-- Start --

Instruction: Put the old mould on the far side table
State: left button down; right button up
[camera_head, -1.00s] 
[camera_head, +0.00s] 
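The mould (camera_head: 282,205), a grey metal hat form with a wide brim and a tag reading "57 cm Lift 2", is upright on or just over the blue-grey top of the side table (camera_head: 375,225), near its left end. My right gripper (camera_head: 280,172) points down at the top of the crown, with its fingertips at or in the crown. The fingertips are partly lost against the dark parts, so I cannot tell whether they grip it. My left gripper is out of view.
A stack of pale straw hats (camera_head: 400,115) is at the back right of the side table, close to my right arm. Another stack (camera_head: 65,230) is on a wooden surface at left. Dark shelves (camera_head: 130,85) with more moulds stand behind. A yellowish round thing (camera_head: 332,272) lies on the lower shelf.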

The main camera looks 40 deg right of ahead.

-- End --

__Goal__
Print the listing above in its entirety, with every line exact.

__Result below__
Instruction: Put the old mould on the far side table
State: left button down; right button up
[camera_head, -1.00s] 
[camera_head, +0.00s] 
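The mould (camera_head: 282,205), a grey metal hat form with a wide brim and a tag reading "57 cm Lift 2", is upright on or just over the blue-grey top of the side table (camera_head: 375,225), near its left end. My right gripper (camera_head: 280,172) points down at the top of the crown, with its fingertips at or in the crown. The fingertips are partly lost against the dark parts, so I cannot tell whether they grip it. My left gripper is out of view.
A stack of pale straw hats (camera_head: 400,115) is at the back right of the side table, close to my right arm. Another stack (camera_head: 65,230) is on a wooden surface at left. Dark shelves (camera_head: 130,85) with more moulds stand behind. A yellowish round thing (camera_head: 332,272) lies on the lower shelf.

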The main camera looks 40 deg right of ahead.

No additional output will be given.